> **WRITTEN EXERCISE**
Starting at the line with "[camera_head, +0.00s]", copy each line through the last one below exactly as written, without any pictures.

■ ■ ■ ■ ■

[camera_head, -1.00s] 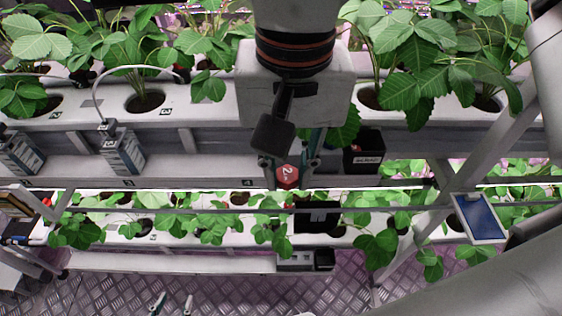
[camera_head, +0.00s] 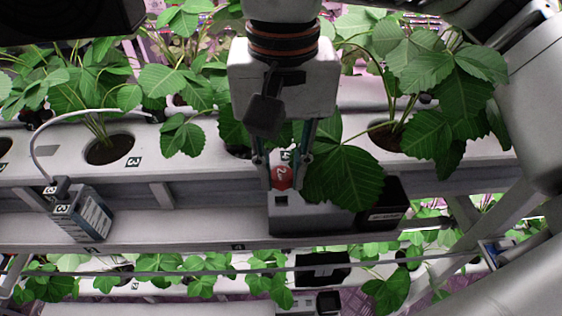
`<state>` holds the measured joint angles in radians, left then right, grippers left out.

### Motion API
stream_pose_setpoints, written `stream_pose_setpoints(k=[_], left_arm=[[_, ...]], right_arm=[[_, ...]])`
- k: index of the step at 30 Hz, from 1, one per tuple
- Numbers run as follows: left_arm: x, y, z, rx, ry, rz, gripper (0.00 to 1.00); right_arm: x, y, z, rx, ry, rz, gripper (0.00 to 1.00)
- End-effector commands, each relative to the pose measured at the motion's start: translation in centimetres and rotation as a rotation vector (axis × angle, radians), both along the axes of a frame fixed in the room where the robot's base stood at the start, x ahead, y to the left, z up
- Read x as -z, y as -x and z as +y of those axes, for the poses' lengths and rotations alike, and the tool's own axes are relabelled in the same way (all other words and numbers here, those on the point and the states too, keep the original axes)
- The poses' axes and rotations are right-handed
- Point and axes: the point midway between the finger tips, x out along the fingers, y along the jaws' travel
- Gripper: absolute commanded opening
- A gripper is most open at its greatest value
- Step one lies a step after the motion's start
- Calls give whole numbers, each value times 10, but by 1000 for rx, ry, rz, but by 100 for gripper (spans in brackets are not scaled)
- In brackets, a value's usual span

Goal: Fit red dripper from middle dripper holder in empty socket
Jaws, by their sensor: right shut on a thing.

■ ■ ■ ■ ■

> **EXPECTED OUTPUT**
[camera_head, +0.00s] 
`<state>` holds the measured joint angles in radians, left then right, grippers left out.

### Motion API
stream_pose_setpoints, written `stream_pose_setpoints(k=[_], left_arm=[[_, ...]], right_arm=[[_, ...]])`
- k: index of the step at 30 Hz, from 1, one per tuple
- Numbers run as follows: left_arm: x, y, z, rx, ry, rz, gripper (0.00 to 1.00); right_arm: x, y, z, rx, ry, rz, gripper (0.00 to 1.00)
- End-effector commands, each relative to the pose measured at the motion's start: translation in centimetres and rotation as a rotation vector (axis × angle, radians), both along the axes of a frame fixed in the room where the robot's base stood at the start, x ahead, y to the left, z up
- Read x as -z, y as -x and z as +y of those axes, for the poses' lengths and rotations alike, and the tool's own axes are relabelled in the same way (all other words and numbers here, those on the point and the states too, keep the original axes)
- The poses' axes and rotations are right-handed
- Point and axes: the point midway between the finger tips, x out along the fingers, y along the jaws' travel
- Gripper: absolute commanded opening
- A gripper is most open at its greatest value
- Step one lies a step after the motion's start
- Calls give whole numbers, each value times 10, but by 1000 for rx, ry, rz, but by 100 for gripper (spans in brackets are not scaled)
- In brackets, a value's usual span

Goal: Fit red dripper from middle dripper holder in empty socket
Jaws, by their sensor: right shut on a thing.

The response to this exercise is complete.